虽然公开宣布“卸甲归田”的黄兴已经无意于政治、军事,但在还乡之前还是被选举为国民党七大理事之一,“落红不是无情物,化作春泥更护花。”这不,宋教仁的一副加密信件还是打断了他难得几天的清闲,让他不得已地作出一项有关政事的重大抉择。信件的大致内容为:国民党将会依照《中华民国临时约法》参加年底的国会选举,自己在年底之前则会在各地宣讲国民党的纲领和施政方针,请求各地民众和议会机构加以理解、支持。如果国民党一旦以第一大党选进国会,他就会依法组阁并成为内阁总理,但是作为政府首脑的大总统人选,他既不想选择在北方掌握重大兵权的袁世凯,也不想选择在南方革命党人中有着无可替代的领袖力量的孙中山,而是在南北之间采取折中方案,选择既无太大军事实权又无太大革命影响力的黎元洪,就此询问黄兴,看这抉择是否妥当。
黄兴看到宋教仁寄来的信件,就觉得两人所见略同,但问题的关键是黎元洪能够扛得住南北两方的巨大压力吗?就算黎元洪以“首义元勋”之威望在共和党和进步党内还是有一定销路,可北洋军阀内部的强势派诸如段祺瑞之流会为此妥协吗?南方革命党中的激进派如陈其美之流会赞同这一抉择吗?说不定,一直以来与自己同舟共济的宋教仁会因此成为众矢之的。在家乡赋闲的黄兴实在闲不下来,这个问题像阴影一般缠绕在他的日常生活中。
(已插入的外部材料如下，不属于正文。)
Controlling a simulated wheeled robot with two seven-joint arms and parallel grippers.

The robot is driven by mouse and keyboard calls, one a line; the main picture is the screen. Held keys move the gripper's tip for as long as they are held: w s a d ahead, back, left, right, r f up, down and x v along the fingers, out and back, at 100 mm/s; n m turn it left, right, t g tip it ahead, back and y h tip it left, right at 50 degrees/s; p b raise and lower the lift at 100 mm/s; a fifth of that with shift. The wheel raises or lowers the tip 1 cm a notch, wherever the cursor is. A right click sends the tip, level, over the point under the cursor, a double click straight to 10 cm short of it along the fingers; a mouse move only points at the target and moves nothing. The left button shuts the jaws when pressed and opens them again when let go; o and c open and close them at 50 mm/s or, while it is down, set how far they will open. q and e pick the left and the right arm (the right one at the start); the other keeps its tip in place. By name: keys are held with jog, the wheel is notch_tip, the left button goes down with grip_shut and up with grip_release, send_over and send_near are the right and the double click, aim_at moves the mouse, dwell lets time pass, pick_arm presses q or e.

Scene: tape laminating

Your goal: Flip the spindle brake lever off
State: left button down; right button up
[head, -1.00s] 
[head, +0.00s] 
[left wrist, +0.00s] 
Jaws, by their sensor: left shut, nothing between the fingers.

长痛不如短痛,黄兴把自己对此事的分析以及种种利害一一写在信中回复给宋教仁,让宋教仁鼓起勇气坚持自己的信念,也就是先把黎元洪作为后来大总统的提议备在国民党章程中,到时候实在不行,也只能另作他选,但千万要保存自己、保存国民党的力量为重中之重。
在国民党成立大会上灰溜溜出走的宋教仁,并未因为当众出丑而心灰意冷,相比之前反而更是热情高涨,四处宣扬他的内阁宪政主张。在他看来,组建的国民党融合各党之精英,无论在人数还是在影响力方面都有足够的条件成为第一大党而入选国会。宋教仁先是从北京到天津,沿水路直抵上海,紧接着又在江浙一带为国民党的国会竞选奔走呼吁,每到一处,都是深得民心,受到前所未有的欢迎。
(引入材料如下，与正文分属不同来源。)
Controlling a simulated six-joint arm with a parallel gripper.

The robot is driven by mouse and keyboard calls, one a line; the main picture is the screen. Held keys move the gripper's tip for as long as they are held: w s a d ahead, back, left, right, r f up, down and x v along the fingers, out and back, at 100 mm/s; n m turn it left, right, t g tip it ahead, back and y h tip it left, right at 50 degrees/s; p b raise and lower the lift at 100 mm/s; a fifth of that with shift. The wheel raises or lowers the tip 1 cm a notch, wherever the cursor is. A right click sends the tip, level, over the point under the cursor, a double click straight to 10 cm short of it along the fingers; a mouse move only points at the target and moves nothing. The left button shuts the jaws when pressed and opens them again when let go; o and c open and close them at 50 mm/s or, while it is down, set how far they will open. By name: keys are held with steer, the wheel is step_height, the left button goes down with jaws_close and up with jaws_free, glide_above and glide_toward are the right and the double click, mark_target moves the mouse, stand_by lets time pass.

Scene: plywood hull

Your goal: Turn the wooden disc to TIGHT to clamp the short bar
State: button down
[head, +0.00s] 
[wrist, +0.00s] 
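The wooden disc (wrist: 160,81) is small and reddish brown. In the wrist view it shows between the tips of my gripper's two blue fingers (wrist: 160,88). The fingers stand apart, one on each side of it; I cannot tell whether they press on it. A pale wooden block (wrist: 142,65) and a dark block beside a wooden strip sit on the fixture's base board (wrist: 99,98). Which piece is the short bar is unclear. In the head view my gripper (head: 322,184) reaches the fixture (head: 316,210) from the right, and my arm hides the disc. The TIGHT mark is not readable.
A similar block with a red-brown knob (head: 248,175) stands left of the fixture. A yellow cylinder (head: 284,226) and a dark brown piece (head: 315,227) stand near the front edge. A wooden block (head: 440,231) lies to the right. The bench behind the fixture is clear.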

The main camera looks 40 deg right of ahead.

当然,作为亲密战友黄兴、谭人凤和自己共同的故乡,湖南自是在自己大势宣传国会选举、入阁立宪的范围之内。民国元年底又恰好是宋教仁母亲六十大寿生日,就连着祝寿也风风火火举行,真是好不快活。自从国民党成立以来,饱含热情与充满理想的宋教仁很长一段时间都沉浸在热烈的欢迎和爱戴之中,一回到家乡,更是有着无比温馨的幸福和天伦之乐等着去品味。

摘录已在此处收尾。